▸ SOURCE EXCERPT
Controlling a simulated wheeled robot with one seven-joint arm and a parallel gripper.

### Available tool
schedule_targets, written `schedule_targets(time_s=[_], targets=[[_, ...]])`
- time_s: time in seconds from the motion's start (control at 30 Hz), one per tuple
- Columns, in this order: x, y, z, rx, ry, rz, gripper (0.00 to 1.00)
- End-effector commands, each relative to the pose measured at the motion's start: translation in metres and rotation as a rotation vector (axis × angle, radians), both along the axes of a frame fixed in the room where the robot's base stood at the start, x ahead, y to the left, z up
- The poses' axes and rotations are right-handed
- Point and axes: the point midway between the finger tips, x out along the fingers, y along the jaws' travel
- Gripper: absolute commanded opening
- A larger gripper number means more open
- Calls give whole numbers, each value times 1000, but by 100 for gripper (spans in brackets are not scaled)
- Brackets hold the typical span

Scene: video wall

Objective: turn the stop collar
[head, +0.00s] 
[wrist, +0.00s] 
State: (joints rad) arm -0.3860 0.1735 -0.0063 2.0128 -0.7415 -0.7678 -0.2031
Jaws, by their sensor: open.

▸ GIVEN TASK
Copy exactly, and only, the lines from the one containing "- Gripper: absolute commanded opening" through the last line of the listing.

▸ TASK OUTPUT
- Gripper: absolute commanded opening
- A larger gripper number means more open
- Calls give whole numbers, each value times 1000, but by 100 for gripper (spans in brackets are not scaled)
- Brackets hold the typical span

Scene: video wall

Objective: turn the stop collar
[head, +0.00s] 
[wrist, +0.00s] 
State: (joints rad) arm -0.3860 0.1735 -0.0063 2.0128 -0.7415 -0.7678 -0.2031
Jaws, by their sensor: open.

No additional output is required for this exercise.